CE, 29 décembre 2006, n° 273783, Société Bertele SNC c/ Commune de LENS (Un règlement de consultation qui retient comme premier critère d’attribution des offres la qualification professionnelle des entreprises est illégal. Conditions d'indemnisation).

CE, 27 janvier 2006, n° 259374, ville d’Amiens (Indemnisation du manque à gagner. La réalisation par une entreprise, après qu'elle a été irrégulièrement évincée d'un marché, d'un chiffre d'affaires sur d'autres marchés est sans incidence sur l'évaluation du manque à gagner résultant de cette éviction irrégulière).

CE, 18 juin 2003, n° 249630, Groupement d'entreprises solidaires ETPO Guadeloupe, Société Biwater et Société Aqua TP (Règles d'indemnisation d'un candidat injustement évincé)

CAA Douai, 28 mai 2003, n° 00DA00663, Entreprise Delattre c/ Commune d'Amiens (Conditions d'indemnisation d'une entreprise privée d'une chance sérieuse de remporter un marché compte tenu du caractère irrégulier de la procédure d'appel d'offres)

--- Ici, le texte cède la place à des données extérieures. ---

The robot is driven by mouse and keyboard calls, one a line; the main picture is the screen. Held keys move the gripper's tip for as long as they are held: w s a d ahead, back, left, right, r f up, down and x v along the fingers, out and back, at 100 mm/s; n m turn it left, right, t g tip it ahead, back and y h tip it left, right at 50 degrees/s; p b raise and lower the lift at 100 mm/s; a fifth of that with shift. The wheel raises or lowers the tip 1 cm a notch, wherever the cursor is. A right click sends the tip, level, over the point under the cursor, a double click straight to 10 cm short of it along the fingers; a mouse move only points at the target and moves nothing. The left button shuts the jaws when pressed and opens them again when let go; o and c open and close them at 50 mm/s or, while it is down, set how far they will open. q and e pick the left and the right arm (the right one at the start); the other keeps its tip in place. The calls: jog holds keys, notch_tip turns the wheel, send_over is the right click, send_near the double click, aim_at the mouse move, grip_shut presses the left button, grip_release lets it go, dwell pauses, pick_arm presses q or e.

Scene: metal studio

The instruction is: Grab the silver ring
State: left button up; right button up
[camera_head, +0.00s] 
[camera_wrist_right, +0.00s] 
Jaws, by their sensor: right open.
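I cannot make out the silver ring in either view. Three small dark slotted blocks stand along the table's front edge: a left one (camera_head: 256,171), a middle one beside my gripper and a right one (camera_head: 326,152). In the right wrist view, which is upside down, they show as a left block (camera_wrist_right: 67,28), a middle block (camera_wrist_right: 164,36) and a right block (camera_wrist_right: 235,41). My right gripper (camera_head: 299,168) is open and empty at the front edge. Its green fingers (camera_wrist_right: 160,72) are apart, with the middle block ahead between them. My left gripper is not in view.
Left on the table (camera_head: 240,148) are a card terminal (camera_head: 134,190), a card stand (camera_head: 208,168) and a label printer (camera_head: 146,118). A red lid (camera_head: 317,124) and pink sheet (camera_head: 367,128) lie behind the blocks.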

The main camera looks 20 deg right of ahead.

CE, 23 mai 1979, n° 00063, commune de Fontenay-le-Fleury (Notion Tacite reconduction équivalant à la passation d'un nouveau contrat. Nullité du contrat et droit à l’indemnisation du cocontractant. Un avenant au contrat initial, conclu de gré à gré, avait pour effet d'augmenter la valeur totale du marché au point de dépasser le seuil applicable à cette procédure. Le Conseil d'État a jugé cet avenant nul, considérant qu'il conduisait à un contournement des règles de mise en concurrence applicables aux marchés dépassant un certain seuil. Cet arrêt met en évidence la position initiale de la jurisprudence, qui interdisait tout dépassement de seuil, quel que soit le motif de la modification. Cette approche visait à garantir le respect strict des procédures de passation des marchés publics et à prévenir tout risque de favoritisme ou de manque de transparence).